All of this is reminiscent of the language of Durkheim, whose Elementary Forms of Religious Life started the functionalist sociology of religion. He used a similar, though mysterious, sense of divinity arising from the fabric of the community. Since, his work has been criticized (among other reasons) because the mechanism for this arising was not at all explicated. Yet it seems very possible that evolutionary psychology is equipped to provide an answer.

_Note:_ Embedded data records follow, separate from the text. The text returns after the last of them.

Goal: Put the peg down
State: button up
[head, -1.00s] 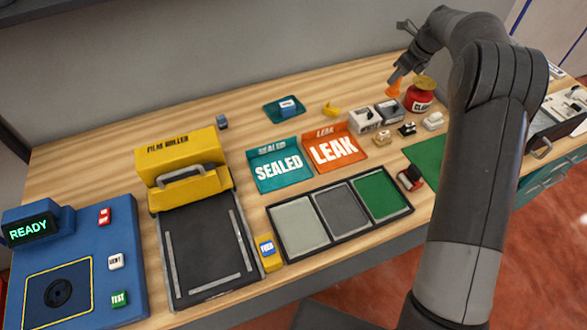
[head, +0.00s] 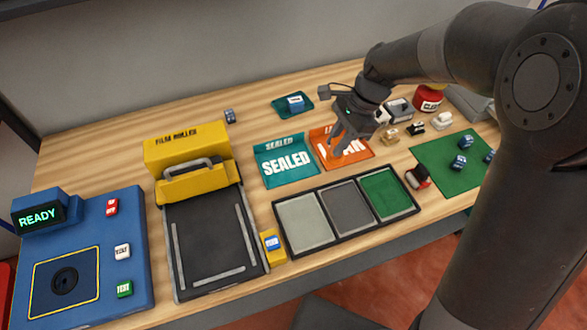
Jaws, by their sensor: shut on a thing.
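My gripper (head: 338,140) hangs over the orange LEAK tray (head: 360,154) and covers part of its lettering. It is shut on a thing, taken as the peg, which I cannot make out between the dark fingers. I cannot tell how high the fingers are above the tray. The teal SEALED tray (head: 264,170) is just left of the gripper. The three-part tray (head: 330,247), with light grey, dark grey and green sections, lies in front of it.
The yellow film roller (head: 188,150) and blue READY station (head: 80,215) stand at left. A green mat (head: 437,160) with blue dice-like blocks lies at right. Small blocks, a red jar (head: 428,96) and a small teal tray (head: 279,105) are behind. Bare wood lies between roller and SEALED tray.

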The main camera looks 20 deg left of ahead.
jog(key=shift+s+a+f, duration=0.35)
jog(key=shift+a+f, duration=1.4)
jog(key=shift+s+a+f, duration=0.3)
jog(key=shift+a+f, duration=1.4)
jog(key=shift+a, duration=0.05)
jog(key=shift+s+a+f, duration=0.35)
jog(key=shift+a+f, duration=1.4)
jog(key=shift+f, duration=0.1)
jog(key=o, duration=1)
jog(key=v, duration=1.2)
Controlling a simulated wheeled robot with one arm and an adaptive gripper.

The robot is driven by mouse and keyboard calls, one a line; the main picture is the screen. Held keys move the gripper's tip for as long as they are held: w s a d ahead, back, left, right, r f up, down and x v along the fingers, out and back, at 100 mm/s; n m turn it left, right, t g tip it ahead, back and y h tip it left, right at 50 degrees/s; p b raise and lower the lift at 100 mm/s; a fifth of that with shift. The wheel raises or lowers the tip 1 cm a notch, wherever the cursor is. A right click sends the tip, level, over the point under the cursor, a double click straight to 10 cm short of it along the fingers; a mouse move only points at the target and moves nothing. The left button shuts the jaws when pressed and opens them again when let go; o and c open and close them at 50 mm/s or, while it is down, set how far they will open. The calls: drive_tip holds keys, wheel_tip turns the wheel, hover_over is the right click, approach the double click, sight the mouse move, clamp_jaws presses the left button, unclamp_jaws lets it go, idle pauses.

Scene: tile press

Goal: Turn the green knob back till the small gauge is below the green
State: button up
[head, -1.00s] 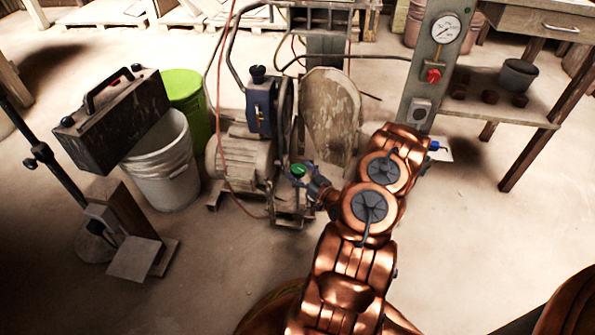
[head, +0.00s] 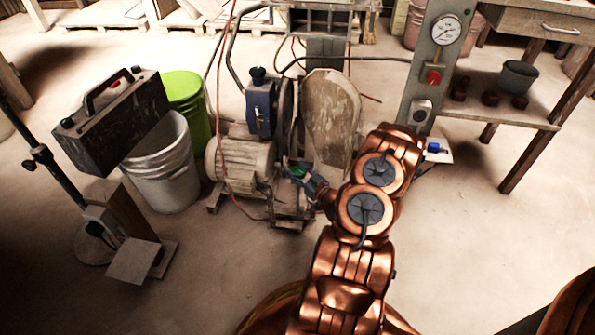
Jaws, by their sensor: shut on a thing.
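The green knob (head: 297,170) is at the front of the pump unit, low in the middle of the head view. My gripper (head: 300,174) is shut on it, reaching in from the right; the fingers cover much of the knob. The small gauge cannot be made out in this view. A larger white round gauge (head: 446,31) is on the grey-green post at the upper right, its reading too small to tell.
A red switch (head: 433,76) sits below the large gauge on the post. A grey motor (head: 240,163) and hoses stand left of the knob. A white bucket (head: 163,175) and a green bin (head: 186,95) are farther left. The front floor is clear.

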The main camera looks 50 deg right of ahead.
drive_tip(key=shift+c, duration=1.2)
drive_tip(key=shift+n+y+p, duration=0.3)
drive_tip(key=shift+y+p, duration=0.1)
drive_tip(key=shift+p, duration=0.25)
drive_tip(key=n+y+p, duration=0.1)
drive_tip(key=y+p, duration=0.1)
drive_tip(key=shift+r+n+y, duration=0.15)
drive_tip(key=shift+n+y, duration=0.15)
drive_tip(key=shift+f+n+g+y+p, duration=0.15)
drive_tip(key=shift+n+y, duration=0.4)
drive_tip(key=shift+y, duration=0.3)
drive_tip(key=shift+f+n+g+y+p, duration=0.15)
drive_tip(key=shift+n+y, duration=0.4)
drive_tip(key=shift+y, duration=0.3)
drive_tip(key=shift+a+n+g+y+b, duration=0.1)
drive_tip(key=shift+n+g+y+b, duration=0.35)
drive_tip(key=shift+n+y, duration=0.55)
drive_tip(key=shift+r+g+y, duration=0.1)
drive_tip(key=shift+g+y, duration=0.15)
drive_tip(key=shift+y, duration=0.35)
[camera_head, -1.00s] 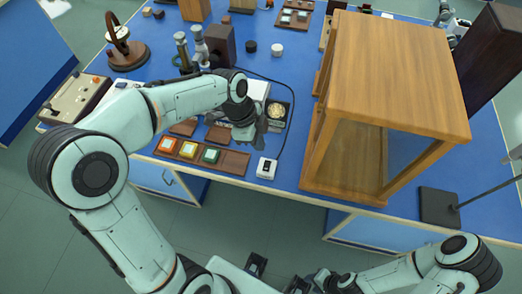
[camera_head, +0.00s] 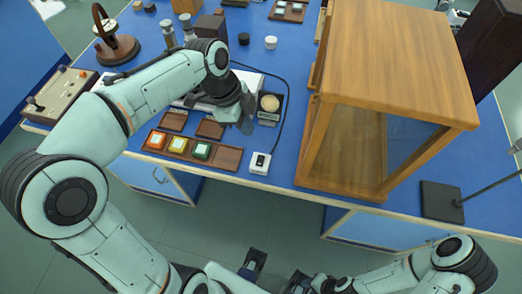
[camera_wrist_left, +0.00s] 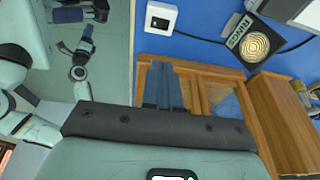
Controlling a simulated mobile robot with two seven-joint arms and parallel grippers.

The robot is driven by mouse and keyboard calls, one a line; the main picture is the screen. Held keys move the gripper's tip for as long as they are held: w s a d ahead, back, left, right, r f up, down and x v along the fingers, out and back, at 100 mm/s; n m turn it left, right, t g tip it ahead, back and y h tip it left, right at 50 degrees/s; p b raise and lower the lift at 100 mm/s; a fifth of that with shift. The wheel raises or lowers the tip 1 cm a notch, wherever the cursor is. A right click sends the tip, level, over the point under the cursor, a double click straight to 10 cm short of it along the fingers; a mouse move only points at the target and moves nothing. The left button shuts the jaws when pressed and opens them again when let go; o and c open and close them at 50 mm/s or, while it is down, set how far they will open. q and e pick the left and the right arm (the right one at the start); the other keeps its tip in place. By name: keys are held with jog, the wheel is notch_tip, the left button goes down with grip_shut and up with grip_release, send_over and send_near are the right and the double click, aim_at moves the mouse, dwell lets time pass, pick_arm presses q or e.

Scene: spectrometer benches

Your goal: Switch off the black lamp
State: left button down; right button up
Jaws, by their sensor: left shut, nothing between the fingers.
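A small white switch box with a dark rocker (camera_head: 260,163) lies near the bench's front edge. It also shows at the top of the left wrist view (camera_wrist_left: 161,17). A black cable runs from it toward the back. A dark upright housing (camera_head: 210,27) stands farther back; I cannot tell for sure that it is the black lamp. My left gripper (camera_head: 247,126) is shut and empty, above the bench behind the switch box, apart from it. Its closed fingers show in the left wrist view (camera_wrist_left: 162,72). My right gripper is low at the bottom edge; its jaws are unclear.
A large wooden case with glass (camera_head: 395,70) stands right of the switch box. A brown tray with coloured blocks (camera_head: 228,158) lies to the left. A black plate marked RINGS (camera_wrist_left: 254,42) lies behind the switch box. Bare blue bench (camera_head: 284,165) separates switch and case.

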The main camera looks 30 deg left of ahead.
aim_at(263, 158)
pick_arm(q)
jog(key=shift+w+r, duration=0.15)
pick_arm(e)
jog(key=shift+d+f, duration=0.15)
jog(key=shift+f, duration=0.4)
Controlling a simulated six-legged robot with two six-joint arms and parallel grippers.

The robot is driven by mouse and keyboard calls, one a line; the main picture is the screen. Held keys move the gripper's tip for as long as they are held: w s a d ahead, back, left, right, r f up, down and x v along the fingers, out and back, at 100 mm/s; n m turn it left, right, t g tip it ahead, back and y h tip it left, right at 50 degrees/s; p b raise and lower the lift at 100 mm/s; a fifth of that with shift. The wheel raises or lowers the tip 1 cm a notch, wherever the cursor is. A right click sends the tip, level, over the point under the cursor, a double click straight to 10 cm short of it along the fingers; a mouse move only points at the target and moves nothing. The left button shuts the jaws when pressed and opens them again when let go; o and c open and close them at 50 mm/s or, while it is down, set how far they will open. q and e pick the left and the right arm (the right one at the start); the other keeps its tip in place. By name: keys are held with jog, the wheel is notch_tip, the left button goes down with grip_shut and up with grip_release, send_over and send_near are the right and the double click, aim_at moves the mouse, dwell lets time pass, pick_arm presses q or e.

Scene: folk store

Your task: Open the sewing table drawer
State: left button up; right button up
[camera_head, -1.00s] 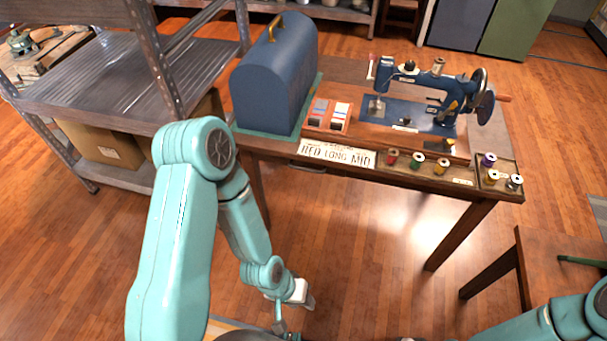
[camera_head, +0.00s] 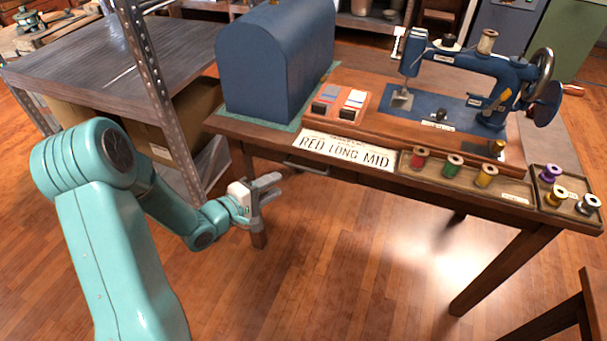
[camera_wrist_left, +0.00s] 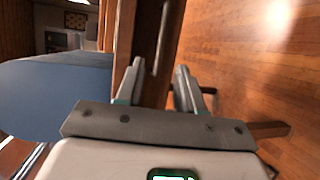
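The wooden sewing table (camera_head: 560,215) stands right of centre in the head view. Its drawer front is a dark strip under the top edge and looks shut. A dark drawer handle (camera_head: 305,170) shows below the label card. My left gripper (camera_head: 276,187) is left of the handle and a little lower, apart from it, with its fingers pointing right. In the left wrist view my left gripper (camera_wrist_left: 157,82) is open and empty, its fingers spread near the table's front edge (camera_wrist_left: 125,45). My right gripper is out of view.
On the table are a blue sewing machine (camera_head: 480,75), a blue domed case (camera_head: 270,65), a label card (camera_head: 345,150) and several thread spools.

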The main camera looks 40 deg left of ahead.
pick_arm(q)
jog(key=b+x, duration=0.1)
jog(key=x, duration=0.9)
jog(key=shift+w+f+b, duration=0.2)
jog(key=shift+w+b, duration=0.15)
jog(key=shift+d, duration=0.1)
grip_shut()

Finally, the fundamental difference between small and large communities should be harnessed as we plan our society. We can keep our large communities (we need them now, there is no turning back), but we need to be able to plant small communities wherever we can. Schools seem to me the perfect example. The high school I went to was blessedly small, enough that the principal could know the name of just about every student (a few too many for him to get them all). The result: people left their backpacks unattended in the hallways. There were no locks on lockers. There were no official punishments, and no particular need for them. Decisions were made by the students with guidance, but not enforcement, from the teachers. Simply: it worked.




re:limits of community - 9/13/2007 16:48:56
Posted by nathan

Critical to this is the concept of Dunbar's number, which sets the limits of community for humans, based on neocortex size among primates, at around 150.